Illustration showing a comparison between two types of flat lenses. In the foreground, a new type of flat lens focuses all colors of light to the same spot. As a comparison, the flat lens in the background is not color-corrected. (Credit: Columbia University)

Researchers have created the first flat lens capable of correctly focusing a large range of colors of any polarization to the same focal spot without the need for any additional elements. Only a micron thick, their revolutionary “flat” lens is much thinner than a sheet of paper and offers performance comparable to top-of-the-line compound lens systems.

Using their expertise in optical metasurfaces — engineered two-dimensional structures — to control light propagation in free space, the researchers built flat lenses made of pixels, or “meta-atoms.” Each meta-atom has a size that is just a fraction of the wavelength of light and delays the light passing through it by a different amount. By patterning a very thin flat layer of nanostructures on a substrate as thin as a human hair, the researchers were able to achieve the same function as a much thicker and heavier conventional lens system. Looking to the future, they anticipate that the meta-lenses could replace bulky lens systems.

The team fabricated the meta-lenses using standard 2D planar fabrication techniques similar to those used for fabricating computer chips. They say the process of mass manufacturing meta-lenses should be a good deal simpler than producing computer chips, as they need to define just one layer of nanostructures—in comparison, modern computer chips need numerous layers, some as many as 100. The advantage of the flat meta-lenses is that, unlike conventional lenses, they do not need to go through the costly and time-consuming grinding and polishing processes.

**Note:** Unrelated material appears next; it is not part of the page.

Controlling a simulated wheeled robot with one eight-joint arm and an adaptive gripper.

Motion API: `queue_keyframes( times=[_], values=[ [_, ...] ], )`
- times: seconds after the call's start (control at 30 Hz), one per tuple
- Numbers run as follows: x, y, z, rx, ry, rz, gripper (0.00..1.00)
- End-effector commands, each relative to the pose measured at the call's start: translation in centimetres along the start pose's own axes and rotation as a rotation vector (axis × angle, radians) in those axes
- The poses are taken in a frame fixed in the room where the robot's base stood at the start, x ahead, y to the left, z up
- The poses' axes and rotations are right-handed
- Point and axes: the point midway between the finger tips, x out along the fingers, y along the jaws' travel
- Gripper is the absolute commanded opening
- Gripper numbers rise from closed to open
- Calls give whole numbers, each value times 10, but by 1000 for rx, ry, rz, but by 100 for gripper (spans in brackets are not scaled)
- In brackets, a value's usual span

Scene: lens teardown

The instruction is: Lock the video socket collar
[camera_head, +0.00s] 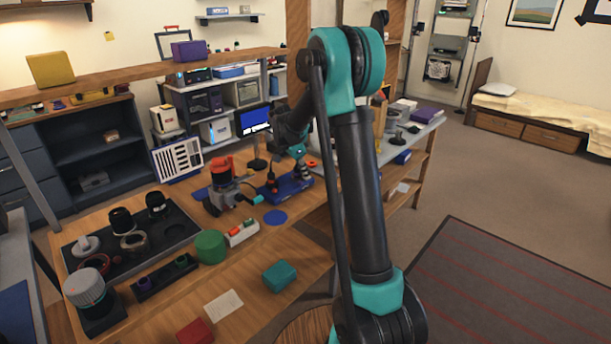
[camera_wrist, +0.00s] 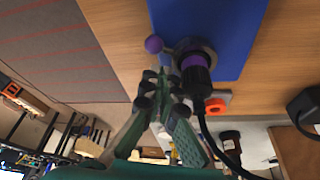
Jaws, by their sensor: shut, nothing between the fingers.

Because the flat lens can focus light with wavelengths ranging from 1.2 to 1.7 µm in the near-infrared to the same focal spot, it can form “colorful” images in the near-infrared band because all of the colors are in focus at the same time — essential for color photography. The lens can focus light of any arbitrary polarization state, so that it works not only in a lab setting, where the polarization can be well controlled, but also in real world applications, where ambient light has random polarization. It also works for transmitted light, convenient for integration into an optical system.